▸ **WHAT IS EXPECTED**: Set down the records once more, please, exactly and with the pictures left out.

▸ **DATA EXCERPTS**:
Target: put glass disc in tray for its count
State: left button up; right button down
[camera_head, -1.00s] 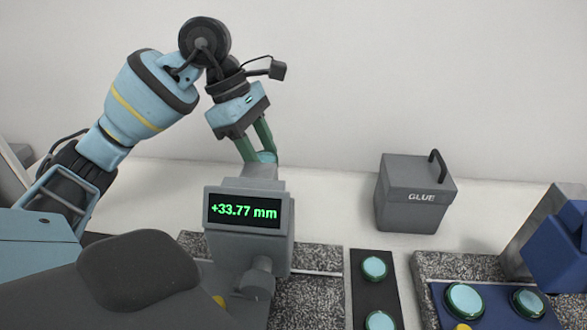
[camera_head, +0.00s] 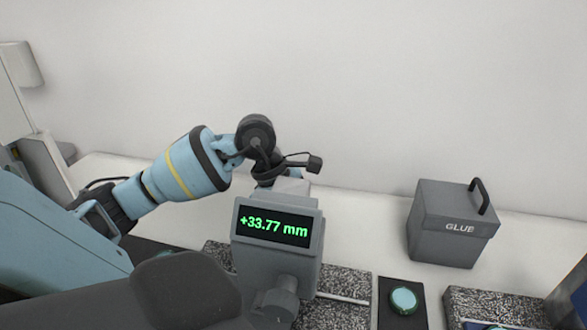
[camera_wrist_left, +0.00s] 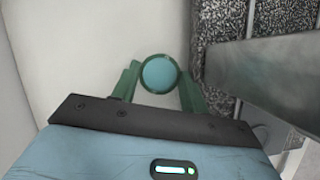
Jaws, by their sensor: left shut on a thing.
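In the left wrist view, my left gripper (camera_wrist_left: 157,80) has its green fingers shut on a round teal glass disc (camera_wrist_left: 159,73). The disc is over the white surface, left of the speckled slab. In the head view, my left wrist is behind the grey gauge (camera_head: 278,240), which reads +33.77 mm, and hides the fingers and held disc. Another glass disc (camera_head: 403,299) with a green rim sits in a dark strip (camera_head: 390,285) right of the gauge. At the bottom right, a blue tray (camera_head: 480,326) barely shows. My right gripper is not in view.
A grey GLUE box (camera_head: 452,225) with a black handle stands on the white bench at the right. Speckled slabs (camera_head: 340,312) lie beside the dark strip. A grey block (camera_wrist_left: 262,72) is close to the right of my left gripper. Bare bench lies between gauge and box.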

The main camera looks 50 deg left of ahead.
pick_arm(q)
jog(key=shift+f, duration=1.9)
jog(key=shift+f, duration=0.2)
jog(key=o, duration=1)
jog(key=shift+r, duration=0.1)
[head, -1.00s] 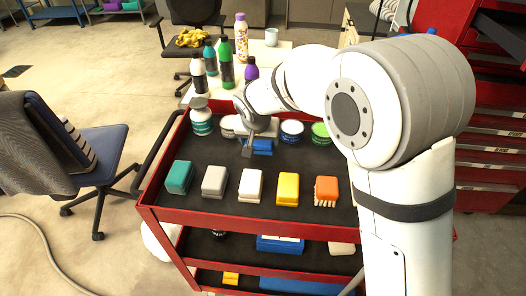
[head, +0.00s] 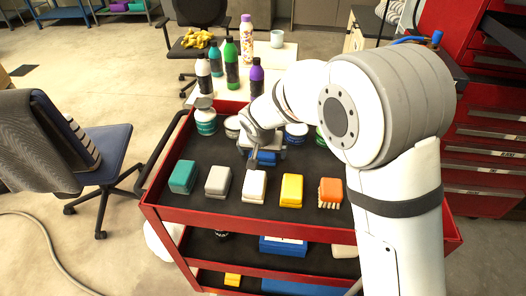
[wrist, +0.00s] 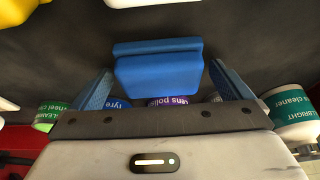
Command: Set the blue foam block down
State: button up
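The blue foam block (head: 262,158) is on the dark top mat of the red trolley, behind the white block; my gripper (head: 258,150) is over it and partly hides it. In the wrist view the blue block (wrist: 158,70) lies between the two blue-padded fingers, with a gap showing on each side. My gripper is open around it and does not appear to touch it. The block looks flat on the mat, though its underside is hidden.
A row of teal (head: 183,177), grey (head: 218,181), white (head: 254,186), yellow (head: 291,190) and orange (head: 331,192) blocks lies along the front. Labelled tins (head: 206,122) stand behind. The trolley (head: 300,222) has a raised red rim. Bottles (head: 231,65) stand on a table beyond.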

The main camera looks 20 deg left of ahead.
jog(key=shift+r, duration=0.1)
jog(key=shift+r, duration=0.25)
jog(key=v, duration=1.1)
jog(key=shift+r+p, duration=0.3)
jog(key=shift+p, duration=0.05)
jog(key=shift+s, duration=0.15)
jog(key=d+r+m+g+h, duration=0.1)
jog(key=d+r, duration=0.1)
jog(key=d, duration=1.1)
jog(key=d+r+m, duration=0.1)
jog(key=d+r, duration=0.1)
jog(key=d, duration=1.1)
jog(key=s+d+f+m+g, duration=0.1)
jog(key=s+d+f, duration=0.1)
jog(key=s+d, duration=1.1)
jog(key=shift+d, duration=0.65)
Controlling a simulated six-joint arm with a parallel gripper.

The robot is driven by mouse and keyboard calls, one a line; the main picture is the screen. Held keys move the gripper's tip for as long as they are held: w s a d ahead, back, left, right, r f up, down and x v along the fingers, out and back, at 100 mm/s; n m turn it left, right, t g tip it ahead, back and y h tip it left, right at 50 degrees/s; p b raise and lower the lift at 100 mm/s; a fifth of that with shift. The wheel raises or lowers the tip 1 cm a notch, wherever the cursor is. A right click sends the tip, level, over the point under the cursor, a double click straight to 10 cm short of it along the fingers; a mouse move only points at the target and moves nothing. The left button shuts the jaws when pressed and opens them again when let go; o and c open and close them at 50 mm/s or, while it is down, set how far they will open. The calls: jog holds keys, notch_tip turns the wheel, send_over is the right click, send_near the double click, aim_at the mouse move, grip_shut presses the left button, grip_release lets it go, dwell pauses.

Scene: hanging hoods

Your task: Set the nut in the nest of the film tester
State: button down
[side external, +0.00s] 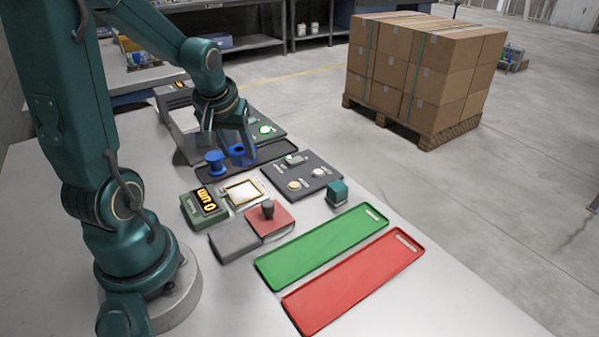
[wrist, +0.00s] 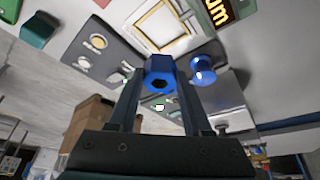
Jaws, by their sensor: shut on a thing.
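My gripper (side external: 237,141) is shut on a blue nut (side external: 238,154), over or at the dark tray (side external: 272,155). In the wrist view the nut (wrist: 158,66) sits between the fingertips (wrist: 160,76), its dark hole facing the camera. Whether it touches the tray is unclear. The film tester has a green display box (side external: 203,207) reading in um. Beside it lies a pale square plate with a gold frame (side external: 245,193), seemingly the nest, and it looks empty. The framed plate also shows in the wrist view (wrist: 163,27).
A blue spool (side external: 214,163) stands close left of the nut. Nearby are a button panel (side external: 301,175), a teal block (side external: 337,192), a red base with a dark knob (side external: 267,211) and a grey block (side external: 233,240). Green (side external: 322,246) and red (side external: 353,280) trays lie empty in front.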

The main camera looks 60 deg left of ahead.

▸ **CORRECT RESPONSE**:
Target: put glass disc in tray for its count
State: left button up; right button down
[camera_head, -1.00s] 
[camera_head, +0.00s] 
[camera_wrist_left, +0.00s] 
Jaws, by their sensor: left shut on a thing.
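In the left wrist view, my left gripper (camera_wrist_left: 157,80) has its green fingers shut on a round teal glass disc (camera_wrist_left: 159,73). The disc is over the white surface, left of the speckled slab. In the head view, my left wrist is behind the grey gauge (camera_head: 278,240), which reads +33.77 mm, and hides the fingers and held disc. Another glass disc (camera_head: 403,299) with a green rim sits in a dark strip (camera_head: 390,285) right of the gauge. At the bottom right, a blue tray (camera_head: 480,326) barely shows. My right gripper is not in view.
A grey GLUE box (camera_head: 452,225) with a black handle stands on the white bench at the right. Speckled slabs (camera_head: 340,312) lie beside the dark strip. A grey block (camera_wrist_left: 262,72) is close to the right of my left gripper. Bare bench lies between gauge and box.

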The main camera looks 50 deg left of ahead.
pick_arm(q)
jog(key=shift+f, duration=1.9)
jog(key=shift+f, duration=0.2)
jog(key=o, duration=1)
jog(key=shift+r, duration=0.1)
[head, -1.00s] 
[head, +0.00s] 
[wrist, +0.00s] 
Command: Set the blue foam block down
State: button up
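The blue foam block (head: 262,158) is on the dark top mat of the red trolley, behind the white block; my gripper (head: 258,150) is over it and partly hides it. In the wrist view the blue block (wrist: 158,70) lies between the two blue-padded fingers, with a gap showing on each side. My gripper is open around it and does not appear to touch it. The block looks flat on the mat, though its underside is hidden.
A row of teal (head: 183,177), grey (head: 218,181), white (head: 254,186), yellow (head: 291,190) and orange (head: 331,192) blocks lies along the front. Labelled tins (head: 206,122) stand behind. The trolley (head: 300,222) has a raised red rim. Bottles (head: 231,65) stand on a table beyond.

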The main camera looks 20 deg left of ahead.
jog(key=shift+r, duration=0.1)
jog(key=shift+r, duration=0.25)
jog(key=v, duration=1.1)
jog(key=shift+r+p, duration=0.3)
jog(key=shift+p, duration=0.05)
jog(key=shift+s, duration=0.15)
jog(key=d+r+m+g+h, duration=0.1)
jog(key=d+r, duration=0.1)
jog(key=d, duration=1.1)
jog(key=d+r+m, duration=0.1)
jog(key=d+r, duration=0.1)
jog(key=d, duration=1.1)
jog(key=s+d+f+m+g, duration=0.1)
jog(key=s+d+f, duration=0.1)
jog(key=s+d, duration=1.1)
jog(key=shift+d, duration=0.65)
Controlling a simulated six-joint arm with a parallel gripper.

The robot is driven by mouse and keyboard calls, one a line; the main picture is the screen. Held keys move the gripper's tip for as long as they are held: w s a d ahead, back, left, right, r f up, down and x v along the fingers, out and back, at 100 mm/s; n m turn it left, right, t g tip it ahead, back and y h tip it left, right at 50 degrees/s; p b raise and lower the lift at 100 mm/s; a fifth of that with shift. The wheel raises or lowers the tip 1 cm a notch, wherever the cursor is. A right click sends the tip, level, over the point under the cursor, a double click straight to 10 cm short of it along the fingers; a mouse move only points at the target and moves nothing. The left button shuts the jaws when pressed and opens them again when let go; o and c open and close them at 50 mm/s or, while it is down, set how far they will open. The calls: jog holds keys, notch_tip turns the wheel, send_over is the right click, send_near the double click, aim_at the mouse move, grip_shut presses the left button, grip_release lets it go, dwell pauses.

Scene: hanging hoods

Your task: Set the nut in the nest of the film tester
State: button down
[side external, +0.00s] 
[wrist, +0.00s] 
Jaws, by their sensor: shut on a thing.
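My gripper (side external: 237,141) is shut on a blue nut (side external: 238,154), over or at the dark tray (side external: 272,155). In the wrist view the nut (wrist: 158,66) sits between the fingertips (wrist: 160,76), its dark hole facing the camera. Whether it touches the tray is unclear. The film tester has a green display box (side external: 203,207) reading in um. Beside it lies a pale square plate with a gold frame (side external: 245,193), seemingly the nest, and it looks empty. The framed plate also shows in the wrist view (wrist: 163,27).
A blue spool (side external: 214,163) stands close left of the nut. Nearby are a button panel (side external: 301,175), a teal block (side external: 337,192), a red base with a dark knob (side external: 267,211) and a grey block (side external: 233,240). Green (side external: 322,246) and red (side external: 353,280) trays lie empty in front.

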The main camera looks 60 deg left of ahead.

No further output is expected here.